One of the most attractive parts of billboard investing is the ability to get in the door with very little capital. So what are the ways you can get into the billboard business for less than $5,000 cash? And how much money can you make with those signs?

Flipping billboard leases and permits: $0 needed

A very lucrative part of the billboard business requires no capital to enter, and that’s the function of finding and obtaining billboard leases and permits and then selling those off to other billboard companies who then construct them. With the elimination of the position of “new sign locators” at many large billboard companies, good leases and permits are a welcome offering. And the money can be huge. I’ve sold leases for as high was $100,000 per unit, and never sold one for less than $15,000. All you need is knowledge and the desire to get started.

Urban 8-sheet billboards: $1,000 needed

You can find these units in urban markets on surface streets (regular roads).

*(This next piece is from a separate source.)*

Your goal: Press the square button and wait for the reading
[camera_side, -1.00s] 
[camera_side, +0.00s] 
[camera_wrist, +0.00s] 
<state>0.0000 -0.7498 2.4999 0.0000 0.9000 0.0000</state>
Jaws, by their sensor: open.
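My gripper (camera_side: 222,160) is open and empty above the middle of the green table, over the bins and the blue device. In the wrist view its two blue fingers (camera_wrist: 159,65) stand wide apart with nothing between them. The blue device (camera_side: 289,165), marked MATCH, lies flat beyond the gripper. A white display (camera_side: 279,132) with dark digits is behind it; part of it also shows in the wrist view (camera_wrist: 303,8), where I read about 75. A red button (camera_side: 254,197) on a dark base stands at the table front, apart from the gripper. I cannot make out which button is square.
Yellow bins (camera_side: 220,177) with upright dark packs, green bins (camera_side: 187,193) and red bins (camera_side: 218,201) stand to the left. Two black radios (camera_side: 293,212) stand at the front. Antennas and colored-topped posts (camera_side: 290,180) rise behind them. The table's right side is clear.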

They are a vestige of the 1970s and were built to advertiser liquor and tobacco with a single steel pole and a 5’ x 12’ face. You can typically find these through the property owner that took it back from the old sign company for non-payment, or from the sign companies that no longer want them. You can easily wrap these ad faces with vinyl and get around $300 per month per side. On that $1,000 investment you can often make $400 per month after expenses, which is outstanding. You can also find these as wall mounts (bolted to masonry walls). Those are just as good.

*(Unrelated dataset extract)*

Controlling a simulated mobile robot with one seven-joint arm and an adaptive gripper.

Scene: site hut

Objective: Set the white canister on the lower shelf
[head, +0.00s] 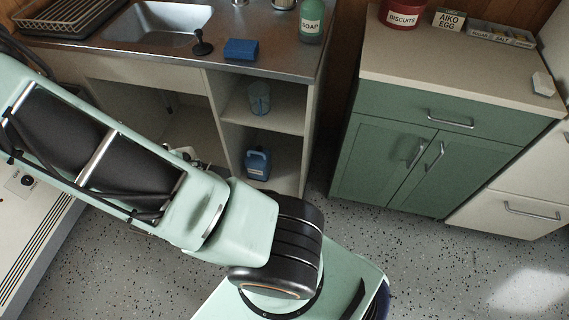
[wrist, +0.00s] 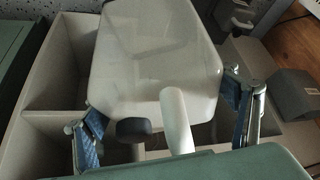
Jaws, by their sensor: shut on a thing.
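The white canister (wrist: 150,60) fills the middle of the wrist view, with a pale handle (wrist: 176,120) and a dark cap (wrist: 134,130). My gripper (wrist: 165,130) is shut on it, one finger on each side. In the head view my arm hides the gripper and the canister. The open shelf unit under the sink counter shows in the head view, with an upper shelf (head: 276,117) and a lower shelf (head: 281,178).
A green cabinet (head: 390,160) stands to the right. Pale partitions (wrist: 55,80) surround the canister in the wrist view. Speckled floor (head: 415,255) is clear in front.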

Bringing abandoned billboards back to life: $1,000 to $5,000 needed

This has always been one of my favorites as it can offer such a huge return on investment. For example, I once found an old abandoned billboard on telephone poles along Highway 75 in Plano, Texas. I put together a ground lease with the property owner and brought the sign back to life for around $2,000, which included fixing broken pieces and attaching ad panels back to it. The sign made a regular $20,000 per year or so thereafter. That’s what makes bringing old signs back to life so lucrative is that some of the locations are spectacular although such was not the case years ago when they were abandoned. Markets mature over time, and most people have not apparently figured this out.

Old-fashioned wooden billboards: $3,000 and up needed

Building wooden billboards has been a very profitable – and low capital required – undertaking for decades. You can build a good wooden billboard (telephone poles, 2”x 4” stringers and plywood faces) for around $3,000, and they cant rent for $200 or so per month per side (even more in some markets). That means you can get your $3,000 back in the first year of operation, and build a solid income stream with just a handful of signs (10 signs equals around $30,000 per year).

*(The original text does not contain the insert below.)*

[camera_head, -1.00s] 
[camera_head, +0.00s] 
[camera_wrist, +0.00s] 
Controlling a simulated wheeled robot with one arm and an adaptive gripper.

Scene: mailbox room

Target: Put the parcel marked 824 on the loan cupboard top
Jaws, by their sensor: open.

Wallscape billboards: $3,000 and up needed

The cost of these type of signs is all over the map, based on the size. Installing the stainless steel hooks into the side of a masonry wall is about $3,000 or so on a 10’ x 30’ wallscape but there are some that are hundreds of feet long (look at pictures of Times Square in New York or some of the buildings in Los Angeles). Wallscapes are typically in high-traffic areas of urban downtowns, so they rent for pretty decent money. It would not be uncommon for the right location to fetch $1,000 per month or more.

Conclusion

Billboards are a very lucrative investment program. As you can see from this list, the financial rewards can be massive for very low price points. This list will help you identify what niches are the highest yielding.